One of the contentions I made in the Keio Symposium on Pedagogical Grammar was that pedagogical grammar should not be taught or tested for its own sake; pedagogical grammar only serves its purpose when it helps learners acquire and use the target language.

I'll elaborate on the contention today and argue that grammar should be taught in close relation to logic and rhetoric. In short, we should respect the old wisdom of the trivium.

The trivium is defined by Sister Miriam Joseph, the author of The Trivium: The Liberal Arts of Logic, Grammar, and Rhetoric as follows: (Thanks again, Wikipedia. You're a hero for lazy writers!)


Logic is the art of thinking; grammar, the art of inventing symbols and combining them to express thought; and rhetoric, the art of communicating thought from one mind to another, the adaptation of language to circumstance.
http://en.wikipedia.org/wiki/Trivium_(education)




Grammatical but unintelligent writing

As a Japanese college teacher in the department of English Language Teaching who has to teach students to write academic papers (or indeed reasonable essays in general) both in Japanese and in English, I often find teaching of logic and rhetoric far more important than teaching of grammar.

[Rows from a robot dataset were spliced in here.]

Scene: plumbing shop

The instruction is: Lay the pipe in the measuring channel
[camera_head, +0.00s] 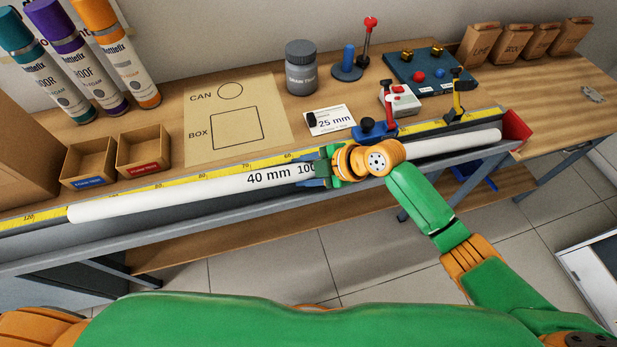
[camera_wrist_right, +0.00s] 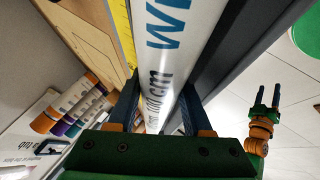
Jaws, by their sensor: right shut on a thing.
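The long white pipe (camera_head: 190,190), marked 40 mm, runs along the measuring channel (camera_head: 25,232) at the bench's front edge, parallel to its yellow scale. I cannot tell whether it rests on the channel floor or sits slightly above. Its right end is close to the red end stop (camera_head: 516,128). My right gripper (camera_head: 318,170) is shut around the pipe near its middle; the right wrist view shows the pipe (camera_wrist_right: 175,55) between its fingers. My left gripper (camera_wrist_right: 269,97) shows in the right wrist view, open and empty, away from the pipe.
Behind the channel stand two small wooden boxes (camera_head: 88,163), a marked CAN and BOX board (camera_head: 190,140), a 25 mm card (camera_head: 330,119), a dark jar (camera_head: 301,68) and a blue clamp (camera_head: 375,130). A black and yellow tool (camera_head: 458,97) stands near the pipe's right part. Spray cans (camera_head: 130,50) stand at the left.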

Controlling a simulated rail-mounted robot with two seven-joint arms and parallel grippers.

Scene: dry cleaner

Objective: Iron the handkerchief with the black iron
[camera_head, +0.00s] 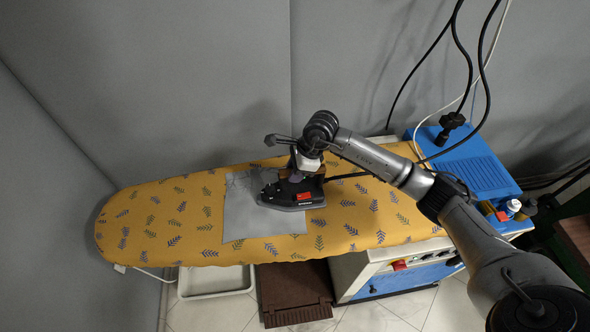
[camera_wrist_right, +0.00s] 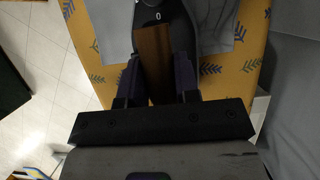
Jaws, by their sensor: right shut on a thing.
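The black iron (camera_head: 293,192) rests over the right part of the grey handkerchief (camera_head: 238,213), which lies on the yellow leaf-patterned ironing board (camera_head: 150,215). Part of the handkerchief is hidden under the iron. My right gripper (camera_head: 307,162) is above the iron and shut on its handle. In the right wrist view the two dark fingers (camera_wrist_right: 157,80) sit on either side of the brown handle (camera_wrist_right: 155,55), with the grey cloth (camera_wrist_right: 215,25) beyond. My left gripper is not in view.
A blue-topped ironing unit (camera_head: 470,165) stands at the board's right end, with cables rising from it. Grey walls (camera_head: 140,80) are close behind the board. A white tray (camera_head: 215,282) and a brown slotted piece (camera_head: 295,290) lie below. The board's left end is clear.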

My students are reasonably educated in high school and their knowledge is not bad at all in English grammar (not to mention Japanese grammar). But what surprises me is that they are often not good in the use of logic and rhetoric even when they write in Japanese. Their thoughts are sometimes not consistent or coherent, and not expressed communicatively. Their logic sometimes does not extend a sentence; They often place their focal point in a wrong place of a sentence or paragraph. Those writings take much more time to comprehend and convey far less information than good writings do. These grammatical but unintelligible writings really confuse and irritate me. (I hope this essay of mine is not irritating you right now).

But when I tell my students that their essay doesn't make sense or is only clumsily written, some don't understand the point; Others understand but get frustrated because they don't know how they can improve. It seems that grammar is the only criterion in their writing. Those students who avoid studying mathematics and science to the limit of their legitimate curriculum proudly say that they hate logic. There are even some students who have never heard the word rhetoric.

This is why I make the undergraduate students in my seminar class read a number of Japanese books on the use of logic and rhetoric in (academic) essays. (ゼミ開始にあたって読んでおくべき本・論文 http://yanaseyosuke.blogspot.com/2010/01/blog-post_26.html)

I also spend almost an entire semester in the graduate course to teach them to read, write and think academically by using The Craft of Research by W. Booth, G. Colomb and J. Williams.

But honestly, I believe the above Japanese books are for senior high school students and The Craft of Research is for undergraduate students. I'm fairly sure that young students are quite capable of understanding these books. So when I was asked to teach a writing class due to the shortage of the staff member a couple of months ago, I chose without much hesitation Style: The Basic of clarity and Grace as the textbook for the freshmen. I'd like to dispel concerns of some teachers who believe that a book on English that deals with logic and rhetoric is "too difficult" for undergraduate students.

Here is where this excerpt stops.